* Task
Of the lines below, count those containing the word "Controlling". Reply with the number alone.

* Supplied material

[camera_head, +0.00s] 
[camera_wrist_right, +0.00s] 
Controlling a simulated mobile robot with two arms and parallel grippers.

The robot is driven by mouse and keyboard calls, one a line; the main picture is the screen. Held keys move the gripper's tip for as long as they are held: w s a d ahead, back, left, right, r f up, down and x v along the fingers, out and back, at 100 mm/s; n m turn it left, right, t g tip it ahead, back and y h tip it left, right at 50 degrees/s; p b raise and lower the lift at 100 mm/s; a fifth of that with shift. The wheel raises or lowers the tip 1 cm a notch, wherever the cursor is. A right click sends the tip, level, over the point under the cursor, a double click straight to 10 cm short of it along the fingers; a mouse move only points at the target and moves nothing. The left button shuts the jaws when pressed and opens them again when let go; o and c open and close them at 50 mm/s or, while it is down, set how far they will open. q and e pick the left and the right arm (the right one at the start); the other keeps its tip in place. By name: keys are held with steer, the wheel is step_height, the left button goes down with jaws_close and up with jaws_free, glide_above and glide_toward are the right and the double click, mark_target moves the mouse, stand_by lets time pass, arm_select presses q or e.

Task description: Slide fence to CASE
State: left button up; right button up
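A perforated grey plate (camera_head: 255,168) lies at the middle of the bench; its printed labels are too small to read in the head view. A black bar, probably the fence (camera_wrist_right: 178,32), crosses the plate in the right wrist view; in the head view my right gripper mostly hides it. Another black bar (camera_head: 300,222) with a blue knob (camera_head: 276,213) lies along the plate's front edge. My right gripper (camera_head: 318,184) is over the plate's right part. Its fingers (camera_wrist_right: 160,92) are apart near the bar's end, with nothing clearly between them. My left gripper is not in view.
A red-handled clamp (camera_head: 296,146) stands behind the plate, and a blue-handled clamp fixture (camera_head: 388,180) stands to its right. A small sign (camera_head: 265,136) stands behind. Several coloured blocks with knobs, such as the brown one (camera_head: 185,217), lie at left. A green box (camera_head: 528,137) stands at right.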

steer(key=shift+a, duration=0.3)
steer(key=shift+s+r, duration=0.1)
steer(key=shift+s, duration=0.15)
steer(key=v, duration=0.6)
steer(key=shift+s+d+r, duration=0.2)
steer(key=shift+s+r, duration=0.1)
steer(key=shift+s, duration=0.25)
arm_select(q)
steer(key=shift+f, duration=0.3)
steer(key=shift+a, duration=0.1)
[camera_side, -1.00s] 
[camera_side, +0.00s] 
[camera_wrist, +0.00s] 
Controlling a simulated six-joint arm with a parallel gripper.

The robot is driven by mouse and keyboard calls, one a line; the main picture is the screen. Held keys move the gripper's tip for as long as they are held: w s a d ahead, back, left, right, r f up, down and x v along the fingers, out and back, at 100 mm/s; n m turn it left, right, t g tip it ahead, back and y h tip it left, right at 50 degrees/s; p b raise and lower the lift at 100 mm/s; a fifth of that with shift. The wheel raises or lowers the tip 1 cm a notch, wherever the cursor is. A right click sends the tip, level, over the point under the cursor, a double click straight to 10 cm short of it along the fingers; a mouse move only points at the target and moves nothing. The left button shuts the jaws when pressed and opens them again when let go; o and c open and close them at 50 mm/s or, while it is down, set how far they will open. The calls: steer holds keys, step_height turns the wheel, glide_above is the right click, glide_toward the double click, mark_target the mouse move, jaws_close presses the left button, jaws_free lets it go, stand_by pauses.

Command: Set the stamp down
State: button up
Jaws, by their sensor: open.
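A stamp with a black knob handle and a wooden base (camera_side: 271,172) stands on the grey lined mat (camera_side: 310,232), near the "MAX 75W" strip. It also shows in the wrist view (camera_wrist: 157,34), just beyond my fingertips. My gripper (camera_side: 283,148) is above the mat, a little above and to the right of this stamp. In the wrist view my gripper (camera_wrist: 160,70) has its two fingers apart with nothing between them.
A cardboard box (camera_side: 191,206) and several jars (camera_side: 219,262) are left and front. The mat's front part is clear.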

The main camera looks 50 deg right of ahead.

* Solution
2